The province ranks as the second least populated in the region. According to the 2015 census, the province has a population of 421,750.
Southern Leyte's geological features created several issues in the province after the flooding of the Subangdaku River and the 2006 mudslide in Guinsaugon. Organizations warned the province it was susceptible to natural occurrences like landslides and floods.[failed verification]
Southern Leyte forms an important part of the inter-island transportation system of the country, with ferries transporting people and goods between Liloan and Surigao del Norte in Mindanao. The province is well known for its quality abaca products and is the country's major producer of abaca fiber.
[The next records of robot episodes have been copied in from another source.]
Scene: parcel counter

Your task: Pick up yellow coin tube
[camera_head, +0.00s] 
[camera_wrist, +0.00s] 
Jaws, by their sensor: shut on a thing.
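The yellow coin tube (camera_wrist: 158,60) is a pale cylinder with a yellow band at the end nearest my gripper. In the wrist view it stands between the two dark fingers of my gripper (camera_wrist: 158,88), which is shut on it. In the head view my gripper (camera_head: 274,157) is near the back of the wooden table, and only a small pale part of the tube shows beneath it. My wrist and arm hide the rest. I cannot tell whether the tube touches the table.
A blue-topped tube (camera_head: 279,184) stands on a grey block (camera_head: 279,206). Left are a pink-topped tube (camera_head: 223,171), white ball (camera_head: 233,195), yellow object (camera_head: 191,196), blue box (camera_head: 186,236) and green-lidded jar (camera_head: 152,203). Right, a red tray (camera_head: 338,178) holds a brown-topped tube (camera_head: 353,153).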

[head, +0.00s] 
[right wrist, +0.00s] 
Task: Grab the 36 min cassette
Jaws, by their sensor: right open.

In September 2017, Representative Roger Mercado authored House Bill 6408, proposing to change the name of the province to Leyte del Sur.
- 1 History
- 2 Geography
- 3 Demographics
- 4 Culture
- 5 Economy
- 6 Colleges and universities
- 7 References
- 8 External links
The province, being part of Leyte island, is believed to be influenced by Datu Ete, ruler of the historic community of Mairete, meaning Land of Ete, which was centered in Tacloban. The area which is to be Southern Leyte is believed to have been occupied by animist Visayan ethnic groups from Bohol. There is no proof that the indigenous animist Warays of Samar, who at the time occupied northeast Leyte, ever occupied Southern Leyte.
As early as 1898 during the Spanish and American periods, there had already existed a "sub-province" consisting of the municipalities from Palompon to Hinunangan, with Maasin as the center. Some government offices had already been established in Maasin on the southwestern part of Leyte to govern the area.
Historically, the governing city was the depository of cedula tax collections from Palompon to Hinunangan. This was administered by the office of the Administrado de Hacienda, equivalent to the Provincial Treasurer, a position under the Secretario de Hacienda.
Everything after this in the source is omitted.